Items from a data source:
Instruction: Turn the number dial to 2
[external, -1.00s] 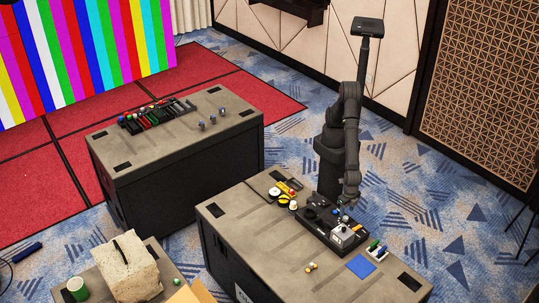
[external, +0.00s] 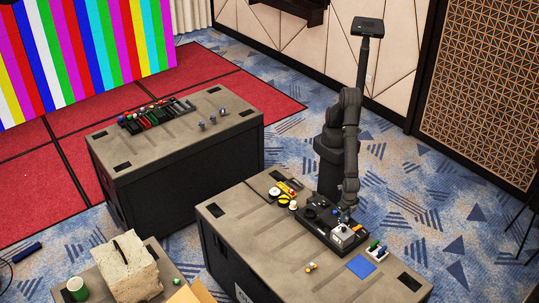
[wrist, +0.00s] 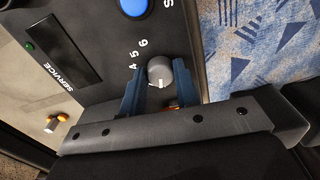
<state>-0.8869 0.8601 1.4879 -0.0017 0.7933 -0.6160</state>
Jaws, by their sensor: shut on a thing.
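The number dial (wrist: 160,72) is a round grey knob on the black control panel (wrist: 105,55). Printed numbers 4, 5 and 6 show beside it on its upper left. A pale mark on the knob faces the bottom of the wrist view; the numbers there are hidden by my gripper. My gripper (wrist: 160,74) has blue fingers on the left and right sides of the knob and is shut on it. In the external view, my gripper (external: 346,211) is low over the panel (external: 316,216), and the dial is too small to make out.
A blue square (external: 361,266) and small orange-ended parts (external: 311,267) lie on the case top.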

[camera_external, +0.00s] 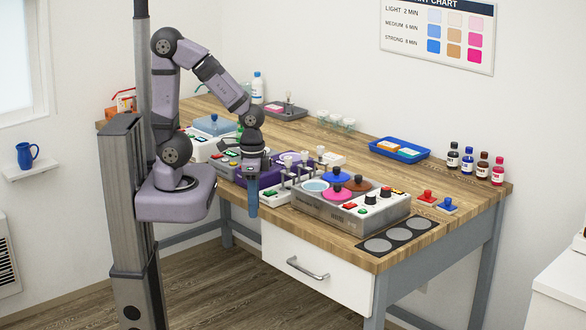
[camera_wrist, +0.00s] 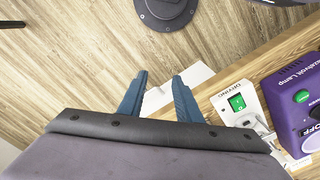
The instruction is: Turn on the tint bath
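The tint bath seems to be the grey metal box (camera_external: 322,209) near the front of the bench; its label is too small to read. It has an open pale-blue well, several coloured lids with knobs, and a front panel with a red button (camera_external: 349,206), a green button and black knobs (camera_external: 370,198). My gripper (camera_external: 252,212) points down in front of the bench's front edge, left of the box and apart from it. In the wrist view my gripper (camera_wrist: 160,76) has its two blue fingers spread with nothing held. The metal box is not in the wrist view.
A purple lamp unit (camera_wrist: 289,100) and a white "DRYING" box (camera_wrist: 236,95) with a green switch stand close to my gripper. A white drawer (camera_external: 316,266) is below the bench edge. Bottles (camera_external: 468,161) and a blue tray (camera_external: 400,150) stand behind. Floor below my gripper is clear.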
==
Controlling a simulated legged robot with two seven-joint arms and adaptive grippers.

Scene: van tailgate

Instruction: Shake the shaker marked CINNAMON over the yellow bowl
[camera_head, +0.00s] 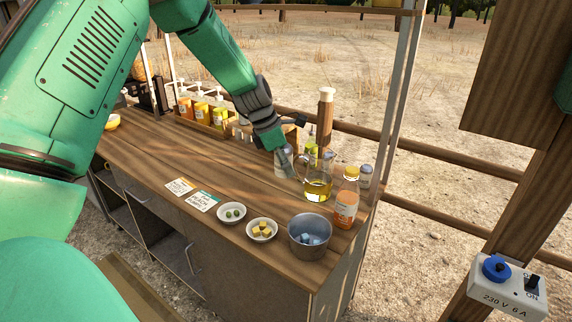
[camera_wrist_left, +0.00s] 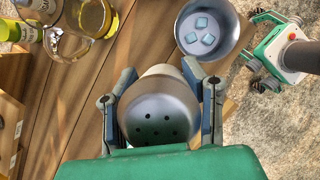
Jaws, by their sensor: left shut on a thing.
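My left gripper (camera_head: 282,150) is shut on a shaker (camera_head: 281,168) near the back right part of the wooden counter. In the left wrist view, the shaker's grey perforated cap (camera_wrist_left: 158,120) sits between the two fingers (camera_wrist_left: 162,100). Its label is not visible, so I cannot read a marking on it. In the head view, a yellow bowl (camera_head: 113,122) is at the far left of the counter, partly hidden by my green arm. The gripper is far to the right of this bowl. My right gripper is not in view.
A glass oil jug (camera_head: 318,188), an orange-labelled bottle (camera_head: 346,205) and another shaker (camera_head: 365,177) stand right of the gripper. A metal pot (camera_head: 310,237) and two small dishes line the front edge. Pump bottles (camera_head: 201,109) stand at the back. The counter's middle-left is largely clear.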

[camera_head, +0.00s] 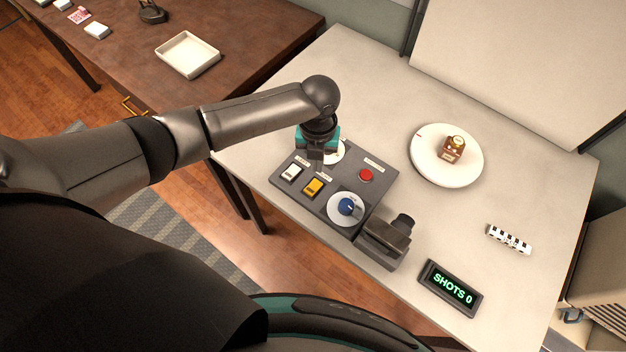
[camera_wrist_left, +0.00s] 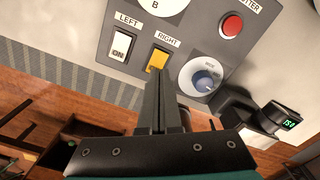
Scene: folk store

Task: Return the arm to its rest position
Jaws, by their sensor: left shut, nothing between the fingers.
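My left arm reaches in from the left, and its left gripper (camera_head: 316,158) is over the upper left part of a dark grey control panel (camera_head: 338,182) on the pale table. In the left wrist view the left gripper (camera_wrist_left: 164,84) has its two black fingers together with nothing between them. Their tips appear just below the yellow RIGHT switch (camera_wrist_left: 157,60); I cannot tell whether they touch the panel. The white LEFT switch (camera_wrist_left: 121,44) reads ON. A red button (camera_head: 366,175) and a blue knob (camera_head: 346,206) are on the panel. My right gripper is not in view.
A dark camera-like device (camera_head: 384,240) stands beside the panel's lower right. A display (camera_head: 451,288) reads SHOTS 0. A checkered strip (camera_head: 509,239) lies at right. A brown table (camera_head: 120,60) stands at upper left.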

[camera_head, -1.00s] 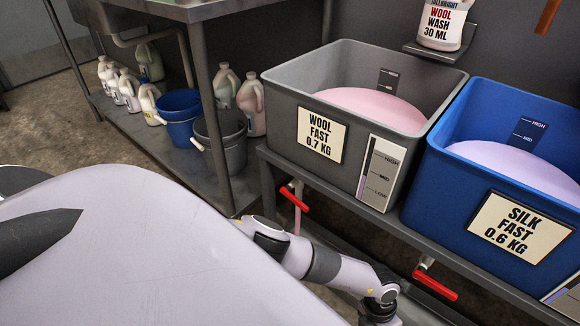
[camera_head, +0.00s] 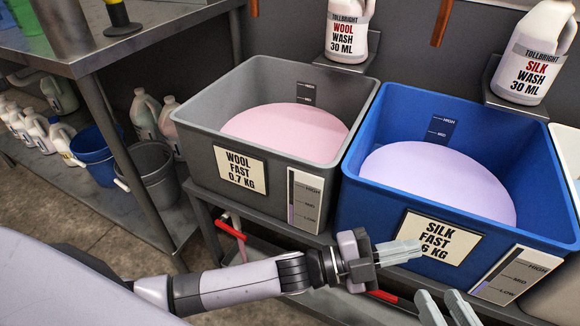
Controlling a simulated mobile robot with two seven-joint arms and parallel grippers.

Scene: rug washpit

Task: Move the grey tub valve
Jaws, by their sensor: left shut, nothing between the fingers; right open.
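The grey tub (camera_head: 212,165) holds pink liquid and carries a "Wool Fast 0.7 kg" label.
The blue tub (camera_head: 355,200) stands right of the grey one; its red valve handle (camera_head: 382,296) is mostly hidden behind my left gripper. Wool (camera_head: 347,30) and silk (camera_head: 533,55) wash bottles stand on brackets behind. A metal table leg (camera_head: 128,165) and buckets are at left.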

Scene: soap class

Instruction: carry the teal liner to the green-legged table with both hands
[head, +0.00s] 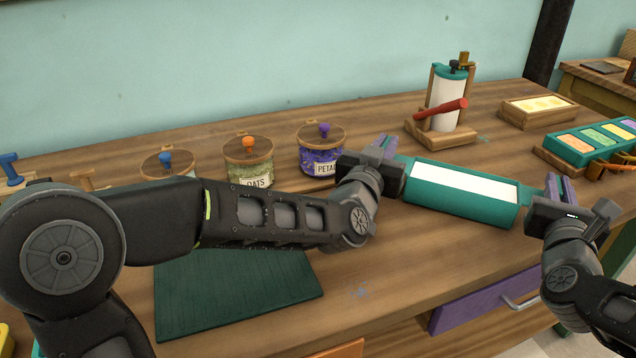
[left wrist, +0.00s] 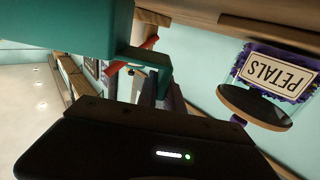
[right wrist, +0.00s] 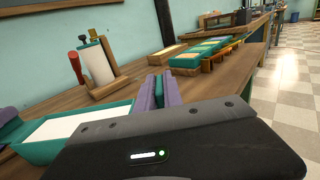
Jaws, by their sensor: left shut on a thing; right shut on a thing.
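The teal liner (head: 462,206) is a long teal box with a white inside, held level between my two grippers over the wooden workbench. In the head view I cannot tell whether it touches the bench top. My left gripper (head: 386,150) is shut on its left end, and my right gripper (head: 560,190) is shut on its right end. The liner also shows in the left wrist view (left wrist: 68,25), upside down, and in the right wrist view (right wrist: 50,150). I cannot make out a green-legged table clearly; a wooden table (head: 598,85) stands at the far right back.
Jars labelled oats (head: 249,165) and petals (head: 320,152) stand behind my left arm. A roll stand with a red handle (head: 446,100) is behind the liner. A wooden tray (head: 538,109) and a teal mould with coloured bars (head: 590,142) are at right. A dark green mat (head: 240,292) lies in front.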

What you need to do:
Extract lines where the string "Controlling" occurs.

Exercise response:
Controlling a simulated legged robot with two seven-joint arms and adaptive grippers.
Controlling a simulated mobile robot with two seven-joint arms and parallel grippers.

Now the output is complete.